§ GOAL OF THE EXERCISE:
From the opening line of the records through the line bearing "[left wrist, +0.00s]", set down every line exactly.

┌─ SUPPLIED RECORDS

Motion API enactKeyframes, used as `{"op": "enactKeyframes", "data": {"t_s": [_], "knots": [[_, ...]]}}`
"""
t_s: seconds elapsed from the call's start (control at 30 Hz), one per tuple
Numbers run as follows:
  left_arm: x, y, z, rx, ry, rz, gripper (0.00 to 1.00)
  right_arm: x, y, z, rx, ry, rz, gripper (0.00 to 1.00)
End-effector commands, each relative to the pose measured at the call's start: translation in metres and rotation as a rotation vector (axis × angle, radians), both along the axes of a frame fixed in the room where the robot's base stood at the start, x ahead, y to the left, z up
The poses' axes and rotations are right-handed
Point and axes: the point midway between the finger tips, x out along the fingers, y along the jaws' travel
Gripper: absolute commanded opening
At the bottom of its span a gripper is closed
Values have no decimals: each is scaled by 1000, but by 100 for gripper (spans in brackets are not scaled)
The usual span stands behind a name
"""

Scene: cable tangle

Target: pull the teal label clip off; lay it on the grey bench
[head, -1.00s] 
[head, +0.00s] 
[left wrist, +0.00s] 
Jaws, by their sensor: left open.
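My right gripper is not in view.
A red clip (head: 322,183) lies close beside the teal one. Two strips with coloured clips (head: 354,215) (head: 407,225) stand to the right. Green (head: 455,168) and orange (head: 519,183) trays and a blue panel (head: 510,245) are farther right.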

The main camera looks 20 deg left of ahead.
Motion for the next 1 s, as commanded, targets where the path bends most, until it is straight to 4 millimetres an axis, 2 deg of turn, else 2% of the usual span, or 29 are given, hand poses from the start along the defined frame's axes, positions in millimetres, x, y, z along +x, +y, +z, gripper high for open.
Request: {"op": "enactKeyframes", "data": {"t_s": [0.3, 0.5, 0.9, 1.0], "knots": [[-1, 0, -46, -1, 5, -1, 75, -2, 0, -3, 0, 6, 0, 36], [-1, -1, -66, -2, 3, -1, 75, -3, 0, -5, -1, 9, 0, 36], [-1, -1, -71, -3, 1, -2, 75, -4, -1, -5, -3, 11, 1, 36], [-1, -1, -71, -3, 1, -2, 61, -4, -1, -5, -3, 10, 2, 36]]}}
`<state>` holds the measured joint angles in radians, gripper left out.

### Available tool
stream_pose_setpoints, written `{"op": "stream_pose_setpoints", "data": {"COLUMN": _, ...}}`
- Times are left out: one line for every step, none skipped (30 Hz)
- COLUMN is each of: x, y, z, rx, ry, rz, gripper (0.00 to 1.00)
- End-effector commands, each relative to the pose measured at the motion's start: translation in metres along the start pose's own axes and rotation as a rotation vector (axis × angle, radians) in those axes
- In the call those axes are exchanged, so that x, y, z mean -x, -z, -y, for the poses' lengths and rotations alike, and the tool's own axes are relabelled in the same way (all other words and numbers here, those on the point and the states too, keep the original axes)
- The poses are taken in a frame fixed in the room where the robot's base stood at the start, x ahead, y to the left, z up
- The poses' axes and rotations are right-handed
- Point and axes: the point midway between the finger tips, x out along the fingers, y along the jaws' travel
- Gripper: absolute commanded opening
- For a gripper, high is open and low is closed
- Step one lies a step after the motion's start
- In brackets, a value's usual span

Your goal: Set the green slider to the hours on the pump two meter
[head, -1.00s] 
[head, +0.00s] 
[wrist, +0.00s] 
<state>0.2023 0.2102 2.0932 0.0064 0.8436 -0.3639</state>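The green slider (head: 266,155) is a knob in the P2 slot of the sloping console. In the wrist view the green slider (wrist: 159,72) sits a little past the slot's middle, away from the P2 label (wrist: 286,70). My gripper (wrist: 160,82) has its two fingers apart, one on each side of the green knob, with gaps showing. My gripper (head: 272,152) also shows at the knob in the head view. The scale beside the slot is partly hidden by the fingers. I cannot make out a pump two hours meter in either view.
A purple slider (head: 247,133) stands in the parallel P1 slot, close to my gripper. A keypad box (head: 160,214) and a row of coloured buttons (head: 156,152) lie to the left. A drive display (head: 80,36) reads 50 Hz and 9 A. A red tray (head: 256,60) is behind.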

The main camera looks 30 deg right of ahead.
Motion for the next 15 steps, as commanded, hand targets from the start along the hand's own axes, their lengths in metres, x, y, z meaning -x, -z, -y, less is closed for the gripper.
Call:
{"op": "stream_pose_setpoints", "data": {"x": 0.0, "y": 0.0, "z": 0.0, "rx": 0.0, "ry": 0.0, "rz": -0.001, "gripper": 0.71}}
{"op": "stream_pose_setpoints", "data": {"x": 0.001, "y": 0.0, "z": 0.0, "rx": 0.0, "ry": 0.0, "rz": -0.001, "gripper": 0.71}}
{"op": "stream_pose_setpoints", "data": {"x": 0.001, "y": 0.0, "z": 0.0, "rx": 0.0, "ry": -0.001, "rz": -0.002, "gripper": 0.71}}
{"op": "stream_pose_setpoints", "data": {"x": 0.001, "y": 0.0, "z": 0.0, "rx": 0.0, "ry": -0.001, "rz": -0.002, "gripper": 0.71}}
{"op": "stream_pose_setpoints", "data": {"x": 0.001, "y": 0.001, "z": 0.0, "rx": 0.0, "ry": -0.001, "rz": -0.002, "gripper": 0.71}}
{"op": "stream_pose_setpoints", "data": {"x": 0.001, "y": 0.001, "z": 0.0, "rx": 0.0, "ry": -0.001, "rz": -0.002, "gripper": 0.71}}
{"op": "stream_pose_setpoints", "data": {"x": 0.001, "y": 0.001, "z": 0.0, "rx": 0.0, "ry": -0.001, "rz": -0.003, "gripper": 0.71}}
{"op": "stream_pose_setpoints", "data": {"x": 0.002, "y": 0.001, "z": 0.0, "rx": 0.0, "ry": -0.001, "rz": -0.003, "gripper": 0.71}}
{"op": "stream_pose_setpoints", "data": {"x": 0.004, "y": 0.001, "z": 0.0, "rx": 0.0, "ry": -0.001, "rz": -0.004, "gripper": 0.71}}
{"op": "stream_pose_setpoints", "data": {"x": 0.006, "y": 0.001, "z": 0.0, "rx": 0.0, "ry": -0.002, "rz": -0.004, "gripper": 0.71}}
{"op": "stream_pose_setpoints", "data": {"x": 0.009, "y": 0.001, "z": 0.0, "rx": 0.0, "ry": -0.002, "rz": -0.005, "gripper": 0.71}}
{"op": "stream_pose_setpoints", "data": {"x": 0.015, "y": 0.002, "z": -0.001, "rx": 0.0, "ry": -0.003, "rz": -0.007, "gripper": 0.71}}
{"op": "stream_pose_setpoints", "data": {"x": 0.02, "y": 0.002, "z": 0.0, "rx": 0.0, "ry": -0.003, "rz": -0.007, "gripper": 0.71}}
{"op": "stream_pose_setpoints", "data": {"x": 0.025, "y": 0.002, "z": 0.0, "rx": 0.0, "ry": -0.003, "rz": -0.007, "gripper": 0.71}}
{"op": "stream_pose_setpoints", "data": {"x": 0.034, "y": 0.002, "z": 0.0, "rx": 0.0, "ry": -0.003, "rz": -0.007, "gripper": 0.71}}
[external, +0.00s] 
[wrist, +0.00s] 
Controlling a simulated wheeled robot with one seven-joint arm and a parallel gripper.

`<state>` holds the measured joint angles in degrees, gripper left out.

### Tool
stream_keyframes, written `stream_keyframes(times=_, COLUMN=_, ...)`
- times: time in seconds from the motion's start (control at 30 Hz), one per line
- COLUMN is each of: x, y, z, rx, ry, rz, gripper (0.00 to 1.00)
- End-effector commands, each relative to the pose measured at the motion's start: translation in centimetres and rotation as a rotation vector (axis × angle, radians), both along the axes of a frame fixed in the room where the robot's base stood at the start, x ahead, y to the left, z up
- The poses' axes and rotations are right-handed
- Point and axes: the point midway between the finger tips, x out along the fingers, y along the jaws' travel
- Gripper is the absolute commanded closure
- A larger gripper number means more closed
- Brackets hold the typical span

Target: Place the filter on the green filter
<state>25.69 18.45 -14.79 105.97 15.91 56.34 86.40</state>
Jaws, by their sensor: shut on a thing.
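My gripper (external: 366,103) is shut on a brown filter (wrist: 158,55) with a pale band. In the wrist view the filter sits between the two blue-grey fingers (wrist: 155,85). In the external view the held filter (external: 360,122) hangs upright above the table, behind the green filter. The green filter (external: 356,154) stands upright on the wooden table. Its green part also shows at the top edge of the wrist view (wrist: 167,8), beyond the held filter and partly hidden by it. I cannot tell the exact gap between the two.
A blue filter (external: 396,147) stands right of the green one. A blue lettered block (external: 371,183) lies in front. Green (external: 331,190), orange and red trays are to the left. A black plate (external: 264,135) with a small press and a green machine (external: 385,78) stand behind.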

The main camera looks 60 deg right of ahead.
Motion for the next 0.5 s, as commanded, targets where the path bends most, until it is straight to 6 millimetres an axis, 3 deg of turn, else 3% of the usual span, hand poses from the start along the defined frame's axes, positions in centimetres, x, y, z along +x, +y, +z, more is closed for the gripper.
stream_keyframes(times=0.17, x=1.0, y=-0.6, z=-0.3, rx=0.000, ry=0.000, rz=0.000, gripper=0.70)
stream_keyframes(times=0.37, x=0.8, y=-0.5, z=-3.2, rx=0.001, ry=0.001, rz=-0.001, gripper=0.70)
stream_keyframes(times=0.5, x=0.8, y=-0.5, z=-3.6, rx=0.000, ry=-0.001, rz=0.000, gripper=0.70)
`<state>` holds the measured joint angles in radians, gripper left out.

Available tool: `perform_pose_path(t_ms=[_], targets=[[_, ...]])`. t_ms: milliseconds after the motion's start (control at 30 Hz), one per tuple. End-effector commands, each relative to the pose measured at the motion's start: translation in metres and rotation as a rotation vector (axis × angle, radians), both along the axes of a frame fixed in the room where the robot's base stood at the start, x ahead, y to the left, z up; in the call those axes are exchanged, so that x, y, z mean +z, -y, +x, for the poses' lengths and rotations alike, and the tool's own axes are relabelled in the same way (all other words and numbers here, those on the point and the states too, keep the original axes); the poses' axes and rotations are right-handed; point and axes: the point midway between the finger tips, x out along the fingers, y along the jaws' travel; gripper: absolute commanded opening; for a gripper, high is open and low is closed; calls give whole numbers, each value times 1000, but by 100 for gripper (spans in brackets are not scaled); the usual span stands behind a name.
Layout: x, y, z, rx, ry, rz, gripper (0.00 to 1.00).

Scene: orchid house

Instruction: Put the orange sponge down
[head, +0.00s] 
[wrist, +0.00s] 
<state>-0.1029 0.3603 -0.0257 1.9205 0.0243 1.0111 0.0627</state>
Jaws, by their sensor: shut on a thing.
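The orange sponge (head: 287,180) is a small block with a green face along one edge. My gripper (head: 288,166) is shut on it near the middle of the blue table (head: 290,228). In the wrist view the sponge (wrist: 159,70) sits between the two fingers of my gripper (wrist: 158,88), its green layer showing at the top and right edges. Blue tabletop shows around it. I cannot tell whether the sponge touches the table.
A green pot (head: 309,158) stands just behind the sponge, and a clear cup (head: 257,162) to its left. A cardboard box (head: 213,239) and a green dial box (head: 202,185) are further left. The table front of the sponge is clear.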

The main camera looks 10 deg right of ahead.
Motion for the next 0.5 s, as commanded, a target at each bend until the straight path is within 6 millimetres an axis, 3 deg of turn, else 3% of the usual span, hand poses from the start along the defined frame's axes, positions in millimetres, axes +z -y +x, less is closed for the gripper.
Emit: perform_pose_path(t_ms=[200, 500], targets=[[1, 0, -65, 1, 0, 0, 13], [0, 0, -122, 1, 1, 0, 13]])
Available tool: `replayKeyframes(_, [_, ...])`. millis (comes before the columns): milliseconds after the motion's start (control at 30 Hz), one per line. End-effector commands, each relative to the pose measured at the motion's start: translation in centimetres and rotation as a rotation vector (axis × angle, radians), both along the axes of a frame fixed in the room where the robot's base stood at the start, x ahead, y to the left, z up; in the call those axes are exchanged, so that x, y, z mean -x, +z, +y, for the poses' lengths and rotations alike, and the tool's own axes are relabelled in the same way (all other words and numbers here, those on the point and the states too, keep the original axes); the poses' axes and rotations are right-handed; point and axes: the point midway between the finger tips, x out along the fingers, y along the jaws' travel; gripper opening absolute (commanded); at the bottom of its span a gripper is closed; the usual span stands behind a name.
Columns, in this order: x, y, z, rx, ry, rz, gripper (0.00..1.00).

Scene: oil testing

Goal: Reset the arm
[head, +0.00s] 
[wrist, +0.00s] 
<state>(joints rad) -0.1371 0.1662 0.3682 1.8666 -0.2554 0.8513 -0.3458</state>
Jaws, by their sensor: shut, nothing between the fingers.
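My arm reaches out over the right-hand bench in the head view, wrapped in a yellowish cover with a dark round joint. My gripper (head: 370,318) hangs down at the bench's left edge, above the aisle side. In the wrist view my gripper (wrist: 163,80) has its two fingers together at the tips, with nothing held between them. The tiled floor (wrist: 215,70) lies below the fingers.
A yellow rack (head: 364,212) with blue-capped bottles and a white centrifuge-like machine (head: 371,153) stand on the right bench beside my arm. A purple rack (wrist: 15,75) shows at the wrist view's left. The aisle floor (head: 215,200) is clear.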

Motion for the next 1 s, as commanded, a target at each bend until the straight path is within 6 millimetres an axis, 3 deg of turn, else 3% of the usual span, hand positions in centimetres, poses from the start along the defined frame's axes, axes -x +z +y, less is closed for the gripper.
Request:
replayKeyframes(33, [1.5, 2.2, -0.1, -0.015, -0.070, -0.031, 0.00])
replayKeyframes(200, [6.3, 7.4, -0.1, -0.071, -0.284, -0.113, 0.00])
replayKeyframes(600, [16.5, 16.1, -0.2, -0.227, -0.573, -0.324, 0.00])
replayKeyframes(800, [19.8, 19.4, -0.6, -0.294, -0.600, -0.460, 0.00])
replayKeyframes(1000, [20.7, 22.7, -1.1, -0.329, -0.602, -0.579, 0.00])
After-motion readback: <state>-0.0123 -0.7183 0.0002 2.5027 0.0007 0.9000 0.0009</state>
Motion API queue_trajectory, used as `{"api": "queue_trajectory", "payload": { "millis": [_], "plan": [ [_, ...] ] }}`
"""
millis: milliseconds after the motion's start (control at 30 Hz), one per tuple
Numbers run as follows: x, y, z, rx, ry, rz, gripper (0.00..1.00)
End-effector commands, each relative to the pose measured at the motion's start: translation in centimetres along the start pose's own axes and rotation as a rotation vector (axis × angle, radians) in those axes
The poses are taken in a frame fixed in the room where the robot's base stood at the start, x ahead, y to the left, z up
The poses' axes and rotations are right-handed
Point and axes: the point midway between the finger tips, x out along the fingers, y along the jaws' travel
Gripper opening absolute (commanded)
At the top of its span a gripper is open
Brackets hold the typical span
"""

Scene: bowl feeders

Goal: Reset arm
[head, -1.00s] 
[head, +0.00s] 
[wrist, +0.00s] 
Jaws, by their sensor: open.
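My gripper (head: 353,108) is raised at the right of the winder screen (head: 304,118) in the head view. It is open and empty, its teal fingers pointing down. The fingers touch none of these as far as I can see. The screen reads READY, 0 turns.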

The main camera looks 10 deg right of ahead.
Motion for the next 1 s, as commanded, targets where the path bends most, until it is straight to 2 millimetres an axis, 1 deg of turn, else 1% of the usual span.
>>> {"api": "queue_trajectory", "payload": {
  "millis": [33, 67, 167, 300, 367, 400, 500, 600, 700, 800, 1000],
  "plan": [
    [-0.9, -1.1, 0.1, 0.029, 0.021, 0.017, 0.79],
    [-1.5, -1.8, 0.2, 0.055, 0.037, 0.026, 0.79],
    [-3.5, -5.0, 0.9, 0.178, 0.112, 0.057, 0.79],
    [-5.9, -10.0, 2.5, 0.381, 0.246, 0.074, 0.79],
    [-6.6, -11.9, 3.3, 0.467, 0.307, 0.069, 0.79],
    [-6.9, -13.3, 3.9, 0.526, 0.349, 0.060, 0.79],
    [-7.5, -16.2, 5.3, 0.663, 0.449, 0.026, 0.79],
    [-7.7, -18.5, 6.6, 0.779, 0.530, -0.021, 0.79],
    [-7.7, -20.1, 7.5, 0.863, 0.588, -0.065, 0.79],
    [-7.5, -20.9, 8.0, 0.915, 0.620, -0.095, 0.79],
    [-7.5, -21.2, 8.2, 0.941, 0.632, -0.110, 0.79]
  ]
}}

└─

§ OUTPUT BELOW:
Motion API enactKeyframes, used as `{"op": "enactKeyframes", "data": {"t_s": [_], "knots": [[_, ...]]}}`
"""
t_s: seconds elapsed from the call's start (control at 30 Hz), one per tuple
Numbers run as follows:
  left_arm: x, y, z, rx, ry, rz, gripper (0.00 to 1.00)
  right_arm: x, y, z, rx, ry, rz, gripper (0.00 to 1.00)
End-effector commands, each relative to the pose measured at the call's start: translation in metres and rotation as a rotation vector (axis × angle, radians), both along the axes of a frame fixed in the room where the robot's base stood at the start, x ahead, y to the left, z up
The poses' axes and rotations are right-handed
Point and axes: the point midway between the finger tips, x out along the fingers, y along the jaws' travel
Gripper: absolute commanded opening
At the bottom of its span a gripper is closed
Values have no decimals: each is scaled by 1000, but by 100 for gripper (spans in brackets are not scaled)
The usual span stands behind a name
"""

Scene: cable tangle

Target: pull the teal label clip off; lay it on the grey bench
[head, -1.00s] 
[head, +0.00s] 
[left wrist, +0.00s] 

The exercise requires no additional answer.